Rischia di finire in carcere Angelo Nolè, 63enne di Filiano accusato di essere stato tra gli organizzatori dell’agguato di Parco Aurora il 29 aprile del 1997.

Lo ha deciso il Tribunale del riesame di Salerno accogliendo l’appello del pm Rosa Volpe contro l’ordinanza del gip Maria Zambrano che ha febbraio aveva respinto la richiesta di una misura cautelare anche nei suoi confronti, spiccandone altre 3 nei confronti di altrettanti personaggi ai vertici del nascente clan dei basilischi: il fondatore Gino Cosentino, il pignolese Saverio Riviezzi e il potentino Carmine Campanella. 

A fare il suo nome prima con gli investigatori dell’antimafia lucana, e poi con i colleghi campani, sono stati i due pentiti rei confessi, che nel 2010 con le loro dichiarazioni hanno segnato la svolta nel mistero sui killer di Pinuccio Gianfredi e Patrizia Santarsiero.

Per Alessandro D’Amato, l’ex camionista melfitano che ha ammesso di aver sparato senza sapere che nell’auto ci fossero anche la donna e i figli della coppia scampati, soltanto per miracolo, Nolè avrebbe fatto da intermediario tra lui e Riviezzi.

“Io so solo che si sono riuniti tutti e tre, Cossidente, Riviezzi e Nolè, e hanno deciso che comunque si doveva incominciare ad ammazzare queste persone. A fare rumore. E a far rumore significava far rumore forte  (…) dovevamo colpire il pezzo”. Queste sono state le parole di D’Amato ai pm di Salerno nell’interrogatorio del 5 dicembre del 2012.

Mentre Antonio Cossidente, il boss pentito della calciopoli rossoblu e delle relazioni scottanti coi palazzi che contano, ha riferito di sopralluoghi effettuati da Nolè assieme a Campanella, con cui sarebbe stato legato anche da un rapporto di parentela.

«E’ andato pure Angelo Nolè qualche volta insieme a lui, perché poi erano… i due sono, tra parentesi, dovrebbero essere anche, se non sbaglio, cugini o compari». Così il padrino diventato collaboratore di giustizia due mesi dopo le prime dichiarazioni  di D’Amato. «Tra la famiglia Nolé e la famiglia Campanella. Perché Campanella, il padre è di origini di Rionero (…) Molte volte anche il Nolè accompagnava il Campanella nei vari appostamenti anche perché Nolè non era conosciuto in quella zona e neanche dal Gianfredi. Quindi spesso, mi diceva Campanella, che qualche volta è capitato che Nolè andava anche sotto casa, così passeggiando come una persona normale, Perché poi lui aveva l’abitudine di portare sempre un camice.  Nolè portava un camice questi qua che usano spesso nelle falegnamerie o nelle officine. I  camici blu coi bottoni ecco».

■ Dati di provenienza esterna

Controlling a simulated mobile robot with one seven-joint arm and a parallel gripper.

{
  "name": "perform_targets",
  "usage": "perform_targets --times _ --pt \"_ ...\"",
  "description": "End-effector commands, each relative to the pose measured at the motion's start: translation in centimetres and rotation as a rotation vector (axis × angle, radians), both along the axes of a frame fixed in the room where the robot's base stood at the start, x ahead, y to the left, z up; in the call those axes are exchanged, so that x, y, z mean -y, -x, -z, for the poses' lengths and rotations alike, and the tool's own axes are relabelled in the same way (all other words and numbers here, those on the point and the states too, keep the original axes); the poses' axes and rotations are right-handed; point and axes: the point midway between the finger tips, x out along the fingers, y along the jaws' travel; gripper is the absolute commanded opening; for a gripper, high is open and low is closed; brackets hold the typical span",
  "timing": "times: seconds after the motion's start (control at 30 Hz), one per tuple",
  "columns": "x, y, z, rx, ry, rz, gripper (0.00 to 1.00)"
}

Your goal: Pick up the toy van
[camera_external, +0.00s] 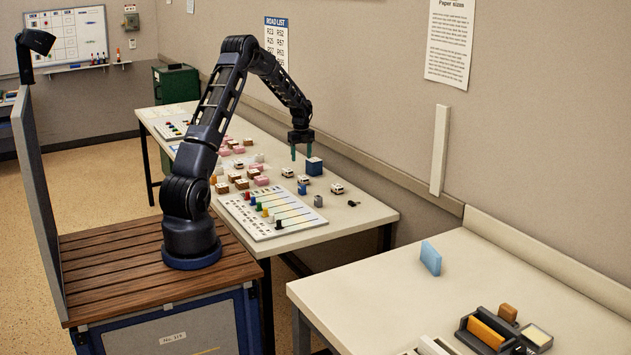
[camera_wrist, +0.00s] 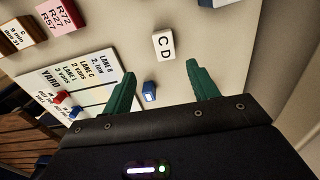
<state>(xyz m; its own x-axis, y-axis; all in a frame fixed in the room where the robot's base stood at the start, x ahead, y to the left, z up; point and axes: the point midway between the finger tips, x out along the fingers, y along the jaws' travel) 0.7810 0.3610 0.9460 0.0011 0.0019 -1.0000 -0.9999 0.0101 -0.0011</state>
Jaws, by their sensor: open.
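Several small white toy vans with dark windows stand on the long table in the external view: one (camera_external: 287,172) below my gripper, one (camera_external: 303,179) just right of it, one (camera_external: 337,188) further right and one (camera_external: 239,164) to the left. I cannot tell which is meant. My gripper (camera_external: 302,153) hangs above the table with its green fingers apart and empty. In the wrist view my gripper (camera_wrist: 160,72) is open. A white block lettered "C D" (camera_wrist: 164,44) lies beyond the fingertips, and a small blue piece (camera_wrist: 149,92) shows between the fingers.
A blue box (camera_external: 314,167) stands close to my gripper, at the wall side. Brown and pink blocks (camera_external: 262,181) cluster to the left. A white lane board (camera_external: 270,214) with coloured pieces lies at the front. A small dark item (camera_external: 353,203) lies near the table's right end.

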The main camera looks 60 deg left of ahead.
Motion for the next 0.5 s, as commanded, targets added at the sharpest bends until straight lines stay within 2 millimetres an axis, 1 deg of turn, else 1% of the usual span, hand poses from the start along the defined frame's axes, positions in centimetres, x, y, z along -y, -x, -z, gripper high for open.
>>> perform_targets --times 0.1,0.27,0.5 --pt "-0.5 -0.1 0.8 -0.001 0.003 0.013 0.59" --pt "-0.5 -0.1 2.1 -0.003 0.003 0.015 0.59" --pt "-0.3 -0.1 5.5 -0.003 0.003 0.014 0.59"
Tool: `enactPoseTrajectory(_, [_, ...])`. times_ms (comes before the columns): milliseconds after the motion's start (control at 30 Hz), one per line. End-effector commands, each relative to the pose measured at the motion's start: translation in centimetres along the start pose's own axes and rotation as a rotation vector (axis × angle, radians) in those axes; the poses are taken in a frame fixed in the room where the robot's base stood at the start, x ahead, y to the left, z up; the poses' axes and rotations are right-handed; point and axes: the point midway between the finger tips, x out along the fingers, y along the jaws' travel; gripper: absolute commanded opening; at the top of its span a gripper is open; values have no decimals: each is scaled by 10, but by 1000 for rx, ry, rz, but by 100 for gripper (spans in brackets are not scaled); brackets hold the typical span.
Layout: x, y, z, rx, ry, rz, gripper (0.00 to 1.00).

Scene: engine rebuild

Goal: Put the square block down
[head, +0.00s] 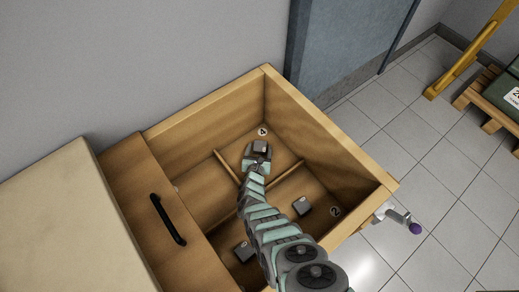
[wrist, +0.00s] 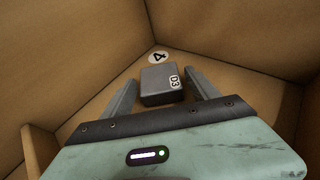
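The square block (wrist: 160,84) is dark grey with a white "03" label. It sits between the two fingers of my gripper (wrist: 163,78) in the wrist view, close to the number 4 marker (wrist: 159,57). Narrow gaps show between the block and the fingers on both sides, so my gripper looks open around it. In the head view my gripper (head: 258,155) is in the far compartment of the wooden drawer (head: 330,140), with the block (head: 260,146) at its tip. The block's underside is hidden, so its contact with the floor is not clear.
Low wooden dividers (head: 226,167) split the drawer floor. Another grey block (head: 301,206) lies near the number 2 marker (head: 336,211), and one more (head: 243,251) is in the near part. High drawer walls meet in a corner just beyond the held area.

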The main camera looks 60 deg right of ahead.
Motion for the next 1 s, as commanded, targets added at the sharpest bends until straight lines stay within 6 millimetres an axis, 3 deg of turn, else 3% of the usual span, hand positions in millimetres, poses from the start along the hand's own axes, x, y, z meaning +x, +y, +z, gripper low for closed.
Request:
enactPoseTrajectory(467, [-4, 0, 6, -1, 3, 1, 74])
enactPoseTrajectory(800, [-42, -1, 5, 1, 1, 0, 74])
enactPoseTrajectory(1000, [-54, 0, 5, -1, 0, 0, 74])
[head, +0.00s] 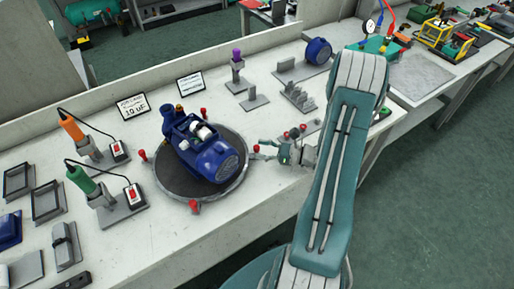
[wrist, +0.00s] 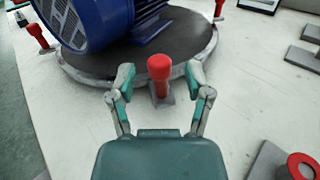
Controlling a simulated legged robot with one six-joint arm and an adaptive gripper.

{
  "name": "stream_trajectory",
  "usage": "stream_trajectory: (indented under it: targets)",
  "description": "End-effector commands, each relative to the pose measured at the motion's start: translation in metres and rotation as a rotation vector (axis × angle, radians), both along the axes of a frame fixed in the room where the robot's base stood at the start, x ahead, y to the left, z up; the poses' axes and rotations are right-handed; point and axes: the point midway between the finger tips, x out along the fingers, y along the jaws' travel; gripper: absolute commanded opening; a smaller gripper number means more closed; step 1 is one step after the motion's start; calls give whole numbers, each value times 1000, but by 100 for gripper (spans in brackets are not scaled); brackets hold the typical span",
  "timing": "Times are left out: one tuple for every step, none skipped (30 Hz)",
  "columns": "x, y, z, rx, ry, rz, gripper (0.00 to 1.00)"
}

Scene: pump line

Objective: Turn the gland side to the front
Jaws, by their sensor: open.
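A blue pump (head: 207,150) lies on a round dark turntable (head: 180,182) on the bench. Its finned round end faces front right in the head view. In the wrist view the pump's blue body (wrist: 90,22) shows at the top left on the turntable (wrist: 190,32). Red-topped pegs stand around the turntable's rim. One red peg (wrist: 159,70) stands between the fingers of my gripper (wrist: 160,88) in the wrist view. My gripper also shows in the head view (head: 268,150), at the turntable's right edge. It is open. I cannot tell which side of the pump is the gland side.
An orange-handled tool (head: 72,128) and a green-handled tool (head: 82,180) stand in holders left of the turntable. Two signs (head: 133,106) stand behind it. Grey brackets (head: 297,97) and a blue round part (head: 318,51) are at the back right.

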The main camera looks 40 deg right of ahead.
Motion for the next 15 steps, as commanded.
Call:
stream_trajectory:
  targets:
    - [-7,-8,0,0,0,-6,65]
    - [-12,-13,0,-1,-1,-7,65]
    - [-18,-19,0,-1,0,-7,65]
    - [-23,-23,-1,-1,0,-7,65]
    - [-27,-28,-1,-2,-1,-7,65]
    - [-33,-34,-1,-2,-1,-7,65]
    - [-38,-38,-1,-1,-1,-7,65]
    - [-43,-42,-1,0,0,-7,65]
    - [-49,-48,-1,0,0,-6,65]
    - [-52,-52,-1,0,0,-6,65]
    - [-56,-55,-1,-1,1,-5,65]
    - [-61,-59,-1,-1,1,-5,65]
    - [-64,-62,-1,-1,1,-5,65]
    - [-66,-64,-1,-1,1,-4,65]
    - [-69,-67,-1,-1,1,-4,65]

In altri termini Nolè sarebbe stato «una persona molto discreta». Ideale per raccogliere informazioni sulle abitudini della vittima designata senza destare sospetti. «Poi l’età che aveva, i capelli bianchi una pesona… non… non dava nell’occhio. Quindi spesso col camice si faceva la passeggiata pure davanti al piazzale di Gianfredi».

Di più sul suo conto gli investigatori della Mobile di Potenza hanno recuperato un tabulato telefonico in cui compare il numero di sua moglie affianco a quello di Massimo Cassotta, considerato il referente del clan dei basilischi nel melfitano e fratello di Marco Ugo, un’altra delle vittime di Alessandro D’Amato.

Per il gip di Salerno si sarebbe trattato comunque di elementi insufficienti. A suo dire infatti i coollaboratori sarebbero stati «vaghi nel tracciarne il contributo limitandosi a identificarlo tra i mandanti ed organizzatori».

«Peraltro – prosegue l’ordinanza impugnata dalla procura – la figura del Nolè non appare nemmeno particolarmente caratterizzata nel contesto delinquenziale del quale si è parlato. Assolto dal processo Basilischi  (nell’ambito del quale, peraltro, non era accusato del reato di cui all’articolo 416 bis) egli vanta diversi precedenti, ma nessuno per associazione di stampo mafioso; né infine i controlli di polizia di cui alle più recenti informative ne hanno fornito elementi significativi quanto ai suoi rapporti con gli altri indagati».

Prima che l’ordinanza del Riesame diventi esecutiva e scattino le manette per il 63enne di Filiano occorrerebbe il passaggio in giudicato. Ma il suo legale, l’avvocato Valeria D’Addezio, ha già annunciato ricorso in Cassazione.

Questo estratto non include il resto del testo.